SMS was about ensuring that all aspects of operations are looked at for purposes and in the name of maximizing safety and making safety not an element that you look at from this area, that area, another area, and have a program for those areas, but to look at the whole operation of the company in order to ask how you ensure the operations are safe.

That would be my best interpretation of your question, and Luc has more.

5:05 p.m.

Director General, Rail Safety, Department of Transport

Luc Bourdon

The safety management system is a regulation that has 12 elements, so in order to be in compliance with the safety management system the railway will develop everything in place, the proper procedures and the program, in order to meet those 12 elements. But the company can also have its own safety program that could have 20 or 25 elements. That's the difference between the two. One is what is required by regulation. The other one you can expand.

5:05 p.m.

Conservative

Ted Falk Conservative Provencher, MB

Typically a railway safety program would be in compliance and run in tandem, or parallel, or even congruent with the safety management system.

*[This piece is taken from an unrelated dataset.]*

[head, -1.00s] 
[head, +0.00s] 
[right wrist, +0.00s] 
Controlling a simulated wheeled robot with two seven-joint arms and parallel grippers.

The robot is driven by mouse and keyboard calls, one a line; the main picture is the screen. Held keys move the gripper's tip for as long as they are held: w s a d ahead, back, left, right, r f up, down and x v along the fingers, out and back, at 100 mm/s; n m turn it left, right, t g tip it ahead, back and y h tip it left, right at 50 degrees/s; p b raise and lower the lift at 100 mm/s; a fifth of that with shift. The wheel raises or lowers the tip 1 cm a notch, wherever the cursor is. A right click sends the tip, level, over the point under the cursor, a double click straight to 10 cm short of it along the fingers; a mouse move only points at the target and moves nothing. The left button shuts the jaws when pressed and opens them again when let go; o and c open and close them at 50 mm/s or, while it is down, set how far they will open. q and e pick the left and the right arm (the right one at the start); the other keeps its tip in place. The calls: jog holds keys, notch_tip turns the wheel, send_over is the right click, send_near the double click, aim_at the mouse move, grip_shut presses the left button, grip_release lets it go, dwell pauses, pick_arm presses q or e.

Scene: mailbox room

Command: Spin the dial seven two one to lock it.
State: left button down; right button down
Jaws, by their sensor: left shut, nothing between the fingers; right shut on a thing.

Your officials who attended the House Standing Committee on Transport, Infrastructure and Communities suggested they had made an error in using a three-year cycle for conducting the audit and were suggesting that maybe a five-year cycle would have been more appropriate. Is that still the opinion of the department?

5:05 p.m.

Deputy Minister, Department of Transport

Louis Lévesque

I'll turn to Luc on that one.

5:05 p.m.

Director General, Rail Safety, Department of Transport

Luc Bourdon

Yes, three years was maybe a bit ambitious, especially now with the amendment to the act whereby we're getting 46 more key elements in the system, so now we've gone up to 76. With the amount of inspections we conduct on a yearly basis, that provides us with a lot of information on the railway. So we could have more distance between the audits as long as we still conduct our inspections on a regular basis to get information and the compliance profile of that railway.